La deuxième partie de la thèse dépasse ces débats fatigants sur l’Etat unitaire pour se rendre compte qu’après la Seconde Guerre mondiale, c’est le triomphe de l’État de droit qui inscrit les droits et les libertés fondamentales dans la Constitution. Avant cela, il n’existait rien au-dessus de l’Etat ; depuis, les droits fondamentaux priment. Pour assurer cet État de droit, on crée des institutions qui sont les gardiennes des libertés et des droits fondamentaux contre les possibles abus du législateur. L’Etat ne peut plus tout faire.
Aujourd’hui, la question des langues régionales ne doit plus être pensée sous l’angle de l’unité de l’Etat — c’est suranné, c’est dépassé — mais sous l’angle des droits fondamentaux des individus. Par exemple, à La Réunion, quatre-vingt pourcent de la population parle créole et parmi eux, une partie importante ne maîtrise pas le français. Cela pose question sous l’angle des droits fondamentaux. On vit dans une fiction selon laquelle tous les citoyens Français parlent français et seulement le français. C’est faux ! Dans l’Hexagone, il n’existe plus de locuteurs de langues régionales qui ne maîtrisent pas le français, mais Outre-Mer, c’est différent, on rencontre encore des citoyens qui ne parlent que la langue régionale.

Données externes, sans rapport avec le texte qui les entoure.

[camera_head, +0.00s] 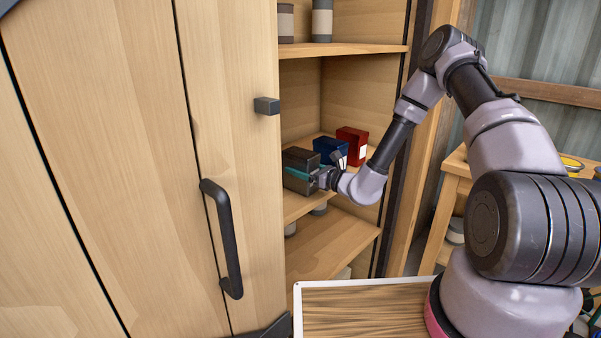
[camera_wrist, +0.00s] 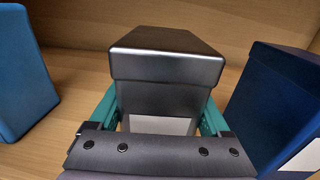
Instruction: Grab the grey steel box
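The grey steel box (camera_wrist: 168,70) fills the middle of the wrist view, a dark metallic box with a lid and a pale label low on its near face. In the head view the box (camera_head: 299,160) is on the middle shelf of the cupboard. My gripper (camera_wrist: 160,112) has its teal fingers on either side of the box, below the lid. The fingers are wide apart and look very close to its sides; whether they press on it is unclear. In the head view my gripper (camera_head: 300,174) reaches in from the right, with one teal finger along the box.
A blue box (camera_head: 330,150) and a red box (camera_head: 352,142) stand to the right on the same shelf. Blue boxes flank the grey one in the wrist view, left (camera_wrist: 22,75) and right (camera_wrist: 275,105). A wooden door (camera_head: 235,60) with a black handle is at the left.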

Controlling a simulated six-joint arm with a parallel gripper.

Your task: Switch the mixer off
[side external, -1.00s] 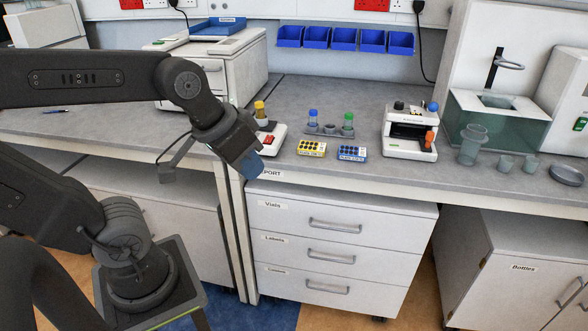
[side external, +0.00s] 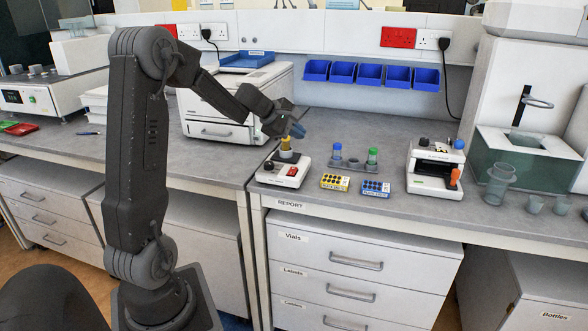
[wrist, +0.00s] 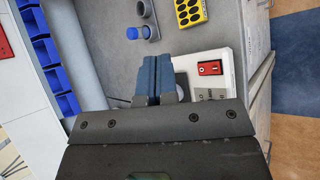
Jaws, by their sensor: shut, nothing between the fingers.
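The mixer (side external: 282,174) is a small white box near the bench's front edge, with a red rocker switch (side external: 292,171) and a dark knob on its front. An amber vial (side external: 286,146) stands upright on it. My gripper (side external: 298,131) is shut and empty, its blue fingers above the mixer near the vial's top. In the wrist view, the fingers (wrist: 156,76) appear left of the mixer's white body (wrist: 224,58) and the red switch (wrist: 210,68). The vial is hidden there. I cannot tell which way the switch is set.
A rack with blue- and green-capped vials (side external: 354,162) stands right of the mixer. Yellow (side external: 334,182) and blue (side external: 376,188) well blocks lie in front of it. A white device (side external: 435,170) stands farther right. A large white machine (side external: 236,105) is behind on the left.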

> Ci-dessus, l’intervention de Véronique Bertile au Conseil économique social et environnemental sur les langues régionales dans les Outre-Mer
Alors quelle est la liberté d’expression quand vous ne permettez pas au citoyen de s’exprimer dans la langue de son choix ? Ne me faites pas dire que cette liberté est absolue. Aucun droit fondamental n’est absolu. Les libertés sont en tension, elles doivent se concilier. Toutes nos libertés sont encadrées. La preuve, je ne peux tenir des propos racistes. Il faut donc concilier des droits de même niveau, qui se contredisent, concilier la liberté d’expression en langue régionale avec l’article 2 de la Constitution, comme concilier le droit de propriété et la possibilité d’exproprier. Dans la sphère privée, la liberté est maximale et dans la sphère publique, elle est encadrée. Dites-moi quel est le droit à l’éducation d’un élève qui reçoit un enseignement dans une langue qu’il ne comprend pas, comme cela existe aujourd’hui à La Réunion ou en Guyane ?
C’était aussi le cas de la Bretagne il y a une soixantaine d’années…
Le résultat, c’est un taux d’illettrisme et d’échec scolaire catastrophique. Pour lutter contre cela, l’Etat met aujourd’hui en place des « intervenants en langue maternelle » ou ILM : on accueille l’enfant dans sa langue pour l’emmener vers le français. Oui ! Je défends les langues régionales, mais je défends aussi le français ! Les langues ne répondent pas toutes aux mêmes fonctions. Les langues régionales renvoient à la dignité de la personne humaine, ce sont des langues culturelles et d’épanouissement personnel. Pour les monolingues, le français a cette fonction, et aussi celle de langue officielle, langue des services publics, de la réussite sociale et c’est une langue internationale. On ne doit pas hiérarchiser ces fonctions et on ne doit pas être obligé de renoncer à l’une pour l’autre. Outre-Mer, les langues régionales posent la question de la liberté d’expression, du droit à l’éducation, du droit aux procès, du droit à la santé… Beaucoup de conventions internationales, ratifiées par la France, reconnaissent ces droits. C’est quand même étonnant qu’un Anglais puisse avoir un interprète devant un tribunal français, mais pas un Basque.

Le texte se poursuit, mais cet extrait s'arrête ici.